Without question, it also is clear that the Clinton-Gore Justice Department knew about Barry’s discovery of the “Mail2 problem” in early 1998, yet concealed that fact from Plaintiffs, this Court, Congress and the Office of Independent Counsel.  It was, after all, Clinton-Gore Justice Department counsel who prepared and submitted the false declaration of Daniel Barry, prepared Barry at length for his deposition, and then elicited the false testimony from him at that deposition.  Mark Lindsay testified that he notified Clinton-Gore Justice Department lawyer Jason Baron about the “Mail2 problem” when it was first discovered.  A copy of Barry’s false declaration was even produced from Baron’s files.  Importantly, Jason Baron is a colleague of the Clinton-Gore Justice Department counsel defending the White House in this case, and he is “the expert” of the Federal Programs Branch on e-mail archiving systems – having even participated and worked with John Podesta in the Armstrong case.  Finally, despite being advised of the Mail2 problem by Plaintiffs’ counsel in December, 1998, when Insight Magazine broke the story, no one at the Federal Programs Branch “lifted a finger” to do anything.


It is also clear, however, that the Clinton-Gore Justice Department was aware of the threats made by Laura Crabtree and Mark Lindsay to Ms. Lambuth and her Northrop Grumman staff.  In February 2000, Clinton-Gore Justice Department and Federal Programs Branch lawyer Jim Gilligan interviewed Kathy Gallant, Director of the Clinton-Gore White House’s Information Systems and Technology Division, about the “Mail2 problem.”  During this one and a half hour telephone conversation, Gallant detailed not only the Clinton-Gore White House’s failure to records manage its e-mail properly, but the threats made by Crabtree and Lindsay.  Nonetheless, the Clinton-Gore White House and its Clinton-Gore Justice Department counsel have vehemently denied the threats to this Court in a futile attempt to keep their cover-up intact.

Importantly, the Clinton-Gore White House, its Clinton-Gore Justice Department and Northrop Grumman’s management would have gotten away with their cover-up had it not been for Sheryl Hall, a White House whistleblower who bravely took it upon herself to make sure that the truth was told.  Ms. Hall is a computer expert in the Clinton-Gore White House who was isolated and idled, and had her duties, responsibilities and staff taken away from her, after she defied Hillary Clinton’s order that a White House WHODB database be illegally configured to serve her and her husband’s political ambitions.  The retaliation experienced by Ms. Hall demonstrates that Mrs. Clinton has direct involvement in, if not ultimate responsibility for the computer systems operations in The White House.  It is thus likely that Mrs. Clinton also was aware of the “Mail2 problem” and the intentional failure to produce evidence in a myriad of Clinton-Gore White House scandals that resulted.  Importantly, the testimony of Robert Haas, and the weak denials of the Clinton-Gore Justice Department that Hillary and Bill Clinton (and the Gores) have kept secret pseudonym e-mail accounts, underscores her control and culpability concerning the e-mail cover-up.  This, among many other reasons, underscores why she must now finally be deposed.

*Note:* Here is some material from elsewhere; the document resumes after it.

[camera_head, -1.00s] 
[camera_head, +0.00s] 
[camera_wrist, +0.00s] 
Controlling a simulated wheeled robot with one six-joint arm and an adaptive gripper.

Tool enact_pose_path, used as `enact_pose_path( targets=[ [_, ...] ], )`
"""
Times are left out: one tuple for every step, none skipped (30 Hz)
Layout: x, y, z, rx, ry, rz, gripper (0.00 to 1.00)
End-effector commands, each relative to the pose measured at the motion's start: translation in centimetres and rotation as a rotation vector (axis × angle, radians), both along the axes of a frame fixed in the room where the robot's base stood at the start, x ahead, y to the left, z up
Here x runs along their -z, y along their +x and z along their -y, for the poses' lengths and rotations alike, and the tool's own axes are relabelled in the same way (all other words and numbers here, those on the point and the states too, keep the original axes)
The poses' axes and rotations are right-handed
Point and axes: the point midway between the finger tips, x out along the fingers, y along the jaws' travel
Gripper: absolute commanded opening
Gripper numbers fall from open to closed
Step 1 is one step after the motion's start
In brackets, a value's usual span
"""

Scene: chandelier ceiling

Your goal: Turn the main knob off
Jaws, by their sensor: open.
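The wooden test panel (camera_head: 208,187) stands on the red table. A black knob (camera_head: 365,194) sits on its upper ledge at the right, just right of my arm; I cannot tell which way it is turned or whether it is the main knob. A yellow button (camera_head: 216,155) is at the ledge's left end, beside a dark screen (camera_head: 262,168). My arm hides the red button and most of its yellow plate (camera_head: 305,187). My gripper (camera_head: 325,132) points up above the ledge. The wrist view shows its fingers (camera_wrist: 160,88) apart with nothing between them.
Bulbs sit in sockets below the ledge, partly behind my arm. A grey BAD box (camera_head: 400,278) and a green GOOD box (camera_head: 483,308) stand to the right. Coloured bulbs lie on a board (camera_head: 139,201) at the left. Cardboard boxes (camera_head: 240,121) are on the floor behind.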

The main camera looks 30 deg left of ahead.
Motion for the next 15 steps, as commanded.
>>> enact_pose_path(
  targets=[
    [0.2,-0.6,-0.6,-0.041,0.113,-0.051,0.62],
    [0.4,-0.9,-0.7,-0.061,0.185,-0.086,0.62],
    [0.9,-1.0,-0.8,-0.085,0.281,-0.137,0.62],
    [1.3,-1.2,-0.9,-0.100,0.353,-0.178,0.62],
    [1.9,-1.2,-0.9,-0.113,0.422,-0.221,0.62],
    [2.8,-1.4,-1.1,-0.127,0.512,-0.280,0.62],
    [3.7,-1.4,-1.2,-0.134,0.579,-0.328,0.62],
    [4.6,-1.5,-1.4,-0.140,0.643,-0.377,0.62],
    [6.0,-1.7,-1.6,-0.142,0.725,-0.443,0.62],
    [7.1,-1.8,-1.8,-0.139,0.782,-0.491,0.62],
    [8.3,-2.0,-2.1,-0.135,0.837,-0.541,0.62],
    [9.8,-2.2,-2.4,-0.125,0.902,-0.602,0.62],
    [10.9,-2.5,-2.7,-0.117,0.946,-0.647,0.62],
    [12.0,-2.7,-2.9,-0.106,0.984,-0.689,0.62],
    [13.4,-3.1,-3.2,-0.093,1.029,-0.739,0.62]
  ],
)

Unannounced, Ms. Hall first came to Judicial Watch on the very same day that Plaintiffs were taking the deposition of Harold Ickes in this lawsuit.[3]  When Michelle Peterson, who was present at the deposition on behalf of the Clinton-Gore White House, saw Ms. Hall walk into Judicial Watch’s reception area, she looked like she had seen a ghost.  Ms. Hall’s coming forward encouraged others, such as Betty Lambuth, Kathy Gallant and Chip Sparks, to come forward as well.  When Plaintiffs’ followed-up on the information provided by these and other whistleblowers, they discovered that not only was the “Mail2 problem” substantial, but threats had been made to keep the “Mail2 problem” secret.  Some witnesses even feared for their lives.  For example, someone placed on Robert Haas’ chair a list of people associated with the Clinton-Gore White House who had died under mysterious circumstances, much like Linda Tripp found on her chair at the Pentagon after her cooperation with the Office of Independent Counsel became public.  Betty Lambuth lost her job.  Chip Sparks also suffered retaliation  after he came forward.          

Nonetheless, and consistent with Michelle Peterson’s statement to Sheryl Hall that all the Clinton-Gore White House needed to do was delay until a new administration took over, the Clinton-Gore White House has continued to drag its feet on the “Mail2 problem.”  For example, since the “Mail2 problem” was made public in February 2000:

·            The Clinton-Gore White House has cleverly strung Congress and this Court along by promising production of e-mail by dates that were never kept.  Now, not coincidently, the Clinton-Gore White House – consistent with the delay tactics admitted to by Associate White House Counsel Michelle Peterson – now says that all “lost e-mail” will not be word searchable until February, 2001, well after the Clintons leave the White House.  And now, the evidence may be in the process of being shipped to the Clinton Presidential Library in Little Rock, Arkansas.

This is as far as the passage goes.